In the material below, find the line with "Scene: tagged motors"; set down that line and every line after it to the end, exactly, without pictures.

══════════

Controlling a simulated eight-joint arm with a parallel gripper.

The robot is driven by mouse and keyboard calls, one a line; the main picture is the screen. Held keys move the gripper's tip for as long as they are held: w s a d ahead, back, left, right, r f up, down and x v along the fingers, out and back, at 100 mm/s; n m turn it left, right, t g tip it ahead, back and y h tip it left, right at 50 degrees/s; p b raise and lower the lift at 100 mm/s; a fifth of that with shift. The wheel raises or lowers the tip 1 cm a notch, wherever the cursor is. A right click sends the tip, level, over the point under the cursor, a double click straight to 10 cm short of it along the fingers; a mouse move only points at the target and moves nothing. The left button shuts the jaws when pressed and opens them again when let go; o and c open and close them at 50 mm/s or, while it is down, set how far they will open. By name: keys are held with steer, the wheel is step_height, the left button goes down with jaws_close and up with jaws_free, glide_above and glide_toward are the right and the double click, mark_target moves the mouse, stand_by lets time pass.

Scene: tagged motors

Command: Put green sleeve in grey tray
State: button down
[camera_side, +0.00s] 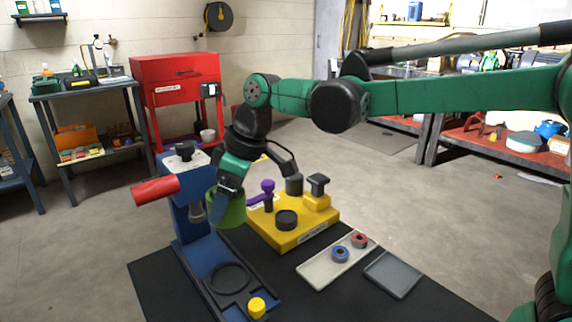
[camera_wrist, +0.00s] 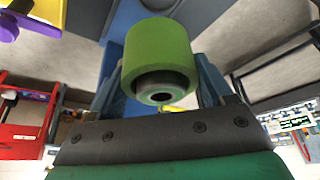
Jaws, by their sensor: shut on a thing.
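The green sleeve (camera_side: 230,208) is between the fingers of my gripper (camera_side: 222,207), beside the blue press and above its base. The gripper is shut on the sleeve and holds it in the air. In the wrist view the sleeve (camera_wrist: 158,48) shows with its round end and a dark centre hole facing the camera, between two blue fingers. The grey tray (camera_side: 393,275) lies flat and empty on the black mat, to the right of and lower than the gripper.
The blue press (camera_side: 187,222) has a red cylinder (camera_side: 155,191) and a yellow knob (camera_side: 257,307). A yellow fixture (camera_side: 290,238) with black posts and a purple part stands between gripper and trays. A pale tray (camera_side: 320,268) holds blue and red rings beside the grey tray.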

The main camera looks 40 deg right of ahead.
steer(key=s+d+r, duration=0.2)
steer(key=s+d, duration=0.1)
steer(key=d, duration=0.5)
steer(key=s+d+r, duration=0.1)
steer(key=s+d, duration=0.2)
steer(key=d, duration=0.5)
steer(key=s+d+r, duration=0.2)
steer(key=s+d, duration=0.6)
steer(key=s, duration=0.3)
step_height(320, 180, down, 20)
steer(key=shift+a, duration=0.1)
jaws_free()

══════════

● Problem solution
Scene: tagged motors

Command: Put green sleeve in grey tray
State: button down
[camera_side, +0.00s] 
[camera_wrist, +0.00s] 
Jaws, by their sensor: shut on a thing.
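The green sleeve (camera_side: 230,208) is between the fingers of my gripper (camera_side: 222,207), beside the blue press and above its base. The gripper is shut on the sleeve and holds it in the air. In the wrist view the sleeve (camera_wrist: 158,48) shows with its round end and a dark centre hole facing the camera, between two blue fingers. The grey tray (camera_side: 393,275) lies flat and empty on the black mat, to the right of and lower than the gripper.
The blue press (camera_side: 187,222) has a red cylinder (camera_side: 155,191) and a yellow knob (camera_side: 257,307). A yellow fixture (camera_side: 290,238) with black posts and a purple part stands between gripper and trays. A pale tray (camera_side: 320,268) holds blue and red rings beside the grey tray.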

The main camera looks 40 deg right of ahead.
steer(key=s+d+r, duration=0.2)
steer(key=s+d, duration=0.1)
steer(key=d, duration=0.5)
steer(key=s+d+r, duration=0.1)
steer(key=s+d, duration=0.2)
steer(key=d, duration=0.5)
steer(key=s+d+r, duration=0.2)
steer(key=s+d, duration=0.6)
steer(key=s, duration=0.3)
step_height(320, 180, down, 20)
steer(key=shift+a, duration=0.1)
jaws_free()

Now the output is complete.